BY holding two successful public meetings, the first congregation at Gujranwala and the second one at Karachi, the Pakistan Democratic Movement (PDM) has made a healthy contribution to the country’s transition to a functional democracy. It has confirmed the existence of an opposition that is essential for a multiparty dispensation.
For the Karachi meeting, the organisers faced no administrative bottlenecks as one of the PDM parties is in power there, but in the case of the Gujranwala meeting, the Punjab government earned credit for putting aside its intolerance of the opposition and respecting its right to assemble and raise its voice, though it meant extra work for the large brigade of ministers and special representatives charged with ragging the opposition, as they kept informing the people of empty chairs in the pandal and the failure of the organisers to attract as many people as the cost warranted.
The size of the audience at the PDM meetings might not have been as large as claimed by the organisers but it was certainly larger than the government’s estimates. But this matters less than the fact that an alternative narrative was presented at the PDM meetings. There may have been something in the speeches made at the meetings that was not liked by the government or a section of the people, but the speakers were within their right to freedom of speech.
That the government spokesmen were less aggressive in attacking the Karachi meeting than they were in dealing with the Gujranwala congregation offers a ray of hope that the opposition’s right to assemble and raise its voice may upset the party in power less and less, though any opposition show of strength in Punjab is unlikely to be tolerated by the ruling party’s high command.
The present culture of confrontation must be replaced with issue-based posturing.
Unfortunately, the prime minister’s reaction to the speeches at the Gujranwala meeting and again to the Karachi meeting betrays unjustifiable anger. His announcement about discontinuation of production orders for parliamentarians who are in prison cannot be defended as no executive order can extinguish a parliamentarian’s rights and privileges. His declaration that he would have no truck with the opposition is not only wrong in principle it is also incorrect in light of the fact that the government recently sought and received the opposition’s support for the adoption of critically needed legislation.
To say that the government will never have an understanding with the opposition amounts to negating a fundamental premise of the modern concept of democracy, which is moving all over the world away from majoritarian democracy. It also reveals a real or feigned ignorance of the acceptance in practice of government-opposition cooperation. Aren’t parliamentarians belonging to both the government and opposition parties sitting together in standing committees? And aren’t some of the standing committees headed by opposition members?
However, the fact that the standing committees have not been able to play their due role as auditors of legislative proposals cannot be denied, and the ruling party and the opposition both should accept responsibility for this sorry state of affairs. Otherwise governance too is suffering because of the lack of mutual respect between the two sides.
The government must realise that if it succeeds in pushing the opposition off the country’s political landscape it will start looking more and more as an extension of the Ziaul Haq regime with all the attendant consequences. The government needs an active opposition in its own interest. A government freed of the opposition’s hand to check its excesses, aberrations and fads will not realise its blunders until it is too late to rectify them and ward off their adverse impact. This is the lesson the country learnt from the unbridled dictatorship of Ayub Khan, a lesson it cannot afford to forget.

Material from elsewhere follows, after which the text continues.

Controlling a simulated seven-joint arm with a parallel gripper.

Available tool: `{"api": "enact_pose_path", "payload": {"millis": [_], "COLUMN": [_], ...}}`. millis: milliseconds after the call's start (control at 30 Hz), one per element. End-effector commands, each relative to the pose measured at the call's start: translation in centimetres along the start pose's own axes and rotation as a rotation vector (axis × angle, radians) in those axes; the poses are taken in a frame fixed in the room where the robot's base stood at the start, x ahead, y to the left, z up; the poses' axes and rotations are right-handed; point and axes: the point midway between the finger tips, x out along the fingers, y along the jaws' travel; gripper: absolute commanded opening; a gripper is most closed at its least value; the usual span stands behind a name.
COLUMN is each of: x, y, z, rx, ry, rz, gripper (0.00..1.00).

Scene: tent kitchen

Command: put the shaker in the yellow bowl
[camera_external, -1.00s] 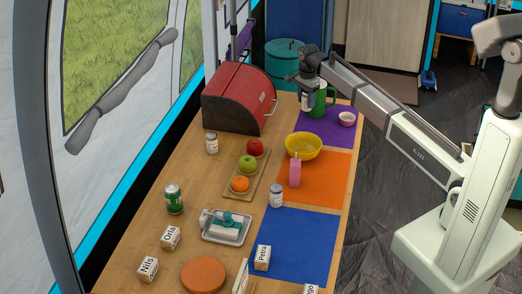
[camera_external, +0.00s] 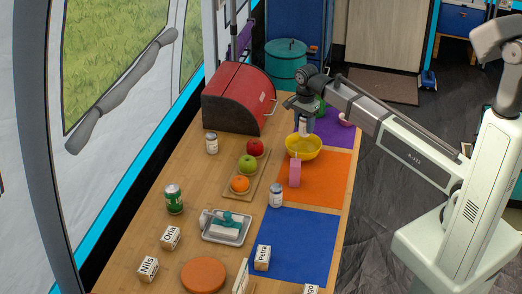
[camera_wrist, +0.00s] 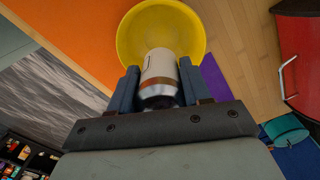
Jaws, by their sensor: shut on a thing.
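The shaker (camera_external: 303,127), a small white cylinder with a metallic end, is held in my gripper (camera_external: 303,116). In the wrist view the shaker (camera_wrist: 159,70) sits between the two dark fingers of my gripper (camera_wrist: 157,88), which are shut on it. The yellow bowl (camera_external: 303,148) stands on the table where the orange and purple mats meet. The shaker is over the bowl's far side in the external view. The bowl also shows in the wrist view (camera_wrist: 128,40), beyond the shaker. The height between shaker and bowl is hard to tell.
A pink carton (camera_external: 295,174) stands just in front of the bowl. A green mug (camera_external: 320,107) and a small pink-white bowl (camera_external: 346,119) are behind it. A red bread box (camera_external: 238,98) and a fruit board (camera_external: 237,193) are to the left. A similar shaker (camera_external: 276,195) stands nearer.

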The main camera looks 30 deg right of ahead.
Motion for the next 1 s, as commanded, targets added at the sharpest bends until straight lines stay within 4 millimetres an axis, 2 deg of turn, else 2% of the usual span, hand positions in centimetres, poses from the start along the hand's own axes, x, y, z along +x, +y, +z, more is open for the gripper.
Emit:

In order to ensure that the opposition can make its due contribution to the management of state affairs the whole political paradigm will have to be revised. At present, the ruling party and the opposition are exhausting themselves in an exchange of abusive epithets. Each side is attacking the other for what it is presumed to be, instead of listening to what the other has to say. This culture of confrontation must be replaced with issue-based posturing. Instead of concentrating on what the others are, efforts need to be made to understand and appreciate what they stand for.
Unfortunately, the functioning of all state institutions has been affected by the failure of political parties to grow out of the agitational phase of politics, in which a dispassionate assessment of issues is rarely possible. In a stable polity, political debate derives its richness from a knowledge-based assessment of issues and is not confined to an exchange of slander.
At present, the opposition’s first and foremost duty is to raise the level of political discourse by reducing the element of slogan-mongering and hate speech in it and making it reflective of the common citizens’ concerns and aspirations.
As our experience of parliamentary democracy gets richer, the opposition must learn to do its homework. In time, the treasury benches will learn to have ministers who specialise in matters falling under their portfolios or who are capable of understanding their obligations within a short time. The opposition must do the same. It should develop subject specialists who can challenge the official narrative point by point.
Tailpiece: The state of law and order cannot be judged by signs of tranquillity in Islamabad or the provincial capitals, it must be judged by what goes on in the countryside. In Nankana Sahib, not far from Chief Minister Usman Buzdar’s gaddi, a police official picked up a shopkeeper who was preparing a banner for the PML-N and threw him in the lock-up without registering his arrest. The district and sessions judge came to his rescue and ordered his release on bail. No action against the arrogant police official has been reported.